→ Direction
Extract the final stretch of the data: the line that contains "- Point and" and every line after it, unaltered, and no other lines.

Lines of data
'''

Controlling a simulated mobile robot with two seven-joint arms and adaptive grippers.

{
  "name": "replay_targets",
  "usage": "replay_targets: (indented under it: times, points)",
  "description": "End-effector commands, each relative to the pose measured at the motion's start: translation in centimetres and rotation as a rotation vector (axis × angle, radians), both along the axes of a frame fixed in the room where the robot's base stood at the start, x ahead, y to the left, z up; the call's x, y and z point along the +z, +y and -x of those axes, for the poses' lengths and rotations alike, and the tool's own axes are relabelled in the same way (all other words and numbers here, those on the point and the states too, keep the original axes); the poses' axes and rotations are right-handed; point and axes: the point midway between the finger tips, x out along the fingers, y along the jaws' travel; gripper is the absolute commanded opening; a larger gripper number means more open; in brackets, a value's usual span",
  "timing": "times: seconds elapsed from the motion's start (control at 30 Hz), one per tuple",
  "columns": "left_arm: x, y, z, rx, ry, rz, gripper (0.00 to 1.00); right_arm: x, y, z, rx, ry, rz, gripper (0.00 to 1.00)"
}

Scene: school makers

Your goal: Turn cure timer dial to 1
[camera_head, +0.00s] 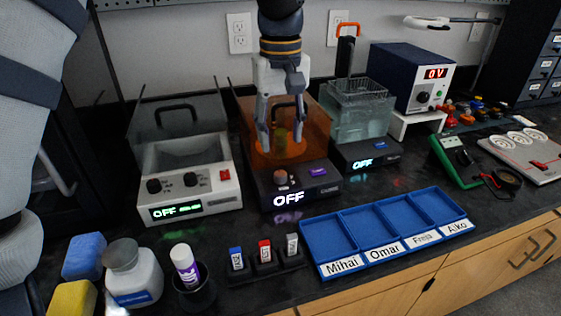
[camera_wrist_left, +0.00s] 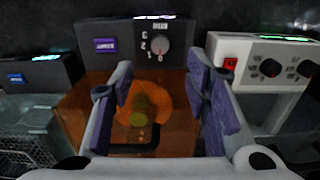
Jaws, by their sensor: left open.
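The cure station is a dark box with an orange see-through cover (camera_head: 314,112) and a lit display reading OFF (camera_head: 289,199). Its round cure timer dial (camera_head: 281,178) is on the front panel, left of a purple START button (camera_head: 318,171). In the left wrist view the panel appears upside down, with the grey dial (camera_wrist_left: 160,46) beside small numbers and the purple button (camera_wrist_left: 105,45). My left gripper (camera_head: 281,146) is open and empty, pointing down over the orange cover, behind and above the dial. In the left wrist view the dial shows beyond and between the fingers (camera_wrist_left: 158,85), apart from them.
A white machine with two knobs (camera_head: 190,185) stands left, also reading OFF. A water bath (camera_head: 358,115) and a blue power supply (camera_head: 411,78) stand right. A blue named tray (camera_head: 350,235), small labelled blocks (camera_head: 264,250) and bottles (camera_head: 134,270) occupy the front of the bench.

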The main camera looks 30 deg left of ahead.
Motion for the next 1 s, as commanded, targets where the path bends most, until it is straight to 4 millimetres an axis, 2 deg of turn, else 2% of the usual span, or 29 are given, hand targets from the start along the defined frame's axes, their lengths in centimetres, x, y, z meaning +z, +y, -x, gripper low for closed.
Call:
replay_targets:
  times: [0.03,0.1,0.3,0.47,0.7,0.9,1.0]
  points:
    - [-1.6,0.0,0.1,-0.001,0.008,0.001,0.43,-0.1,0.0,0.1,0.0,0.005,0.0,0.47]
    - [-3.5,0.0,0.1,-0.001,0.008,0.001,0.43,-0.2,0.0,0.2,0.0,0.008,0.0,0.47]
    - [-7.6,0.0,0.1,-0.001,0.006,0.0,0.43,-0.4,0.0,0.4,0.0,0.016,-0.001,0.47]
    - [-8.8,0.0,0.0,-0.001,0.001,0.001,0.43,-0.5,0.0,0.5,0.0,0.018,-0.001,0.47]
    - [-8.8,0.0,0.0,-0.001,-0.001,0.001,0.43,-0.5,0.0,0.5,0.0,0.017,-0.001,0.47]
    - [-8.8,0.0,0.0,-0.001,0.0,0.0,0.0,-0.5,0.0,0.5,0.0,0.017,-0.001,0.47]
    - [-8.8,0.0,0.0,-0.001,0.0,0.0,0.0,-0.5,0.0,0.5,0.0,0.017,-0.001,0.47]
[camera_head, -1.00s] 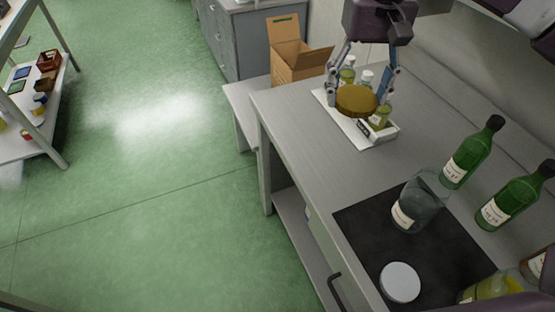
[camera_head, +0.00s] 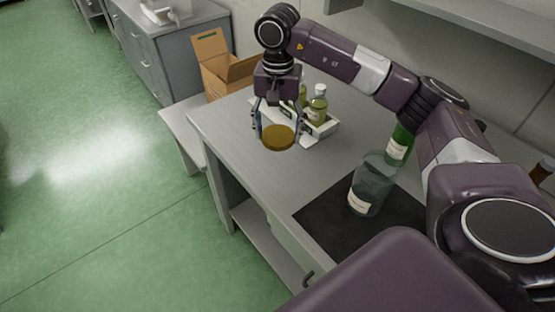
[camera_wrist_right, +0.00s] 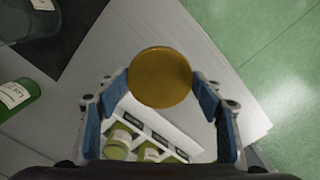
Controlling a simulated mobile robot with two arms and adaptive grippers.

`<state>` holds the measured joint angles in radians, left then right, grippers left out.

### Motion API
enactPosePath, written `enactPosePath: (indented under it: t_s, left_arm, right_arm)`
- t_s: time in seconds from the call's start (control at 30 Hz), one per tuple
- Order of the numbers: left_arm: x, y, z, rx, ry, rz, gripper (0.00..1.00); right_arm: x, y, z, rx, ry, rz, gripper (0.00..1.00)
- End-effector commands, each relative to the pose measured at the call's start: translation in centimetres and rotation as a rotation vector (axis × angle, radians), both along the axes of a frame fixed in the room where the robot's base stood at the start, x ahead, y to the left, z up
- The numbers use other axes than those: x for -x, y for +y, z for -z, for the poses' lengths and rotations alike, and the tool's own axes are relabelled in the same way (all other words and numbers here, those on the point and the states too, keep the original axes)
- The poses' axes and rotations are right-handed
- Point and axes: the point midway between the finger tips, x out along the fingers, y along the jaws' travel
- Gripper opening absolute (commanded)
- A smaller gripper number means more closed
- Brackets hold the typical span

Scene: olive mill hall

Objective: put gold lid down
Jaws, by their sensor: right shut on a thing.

'''

→ The answer
- Point and axes: the point midway between the finger tips, x out along the fingers, y along the jaws' travel
- Gripper opening absolute (commanded)
- A smaller gripper number means more closed
- Brackets hold the typical span

Scene: olive mill hall

Objective: put gold lid down
Jaws, by their sensor: right shut on a thing.

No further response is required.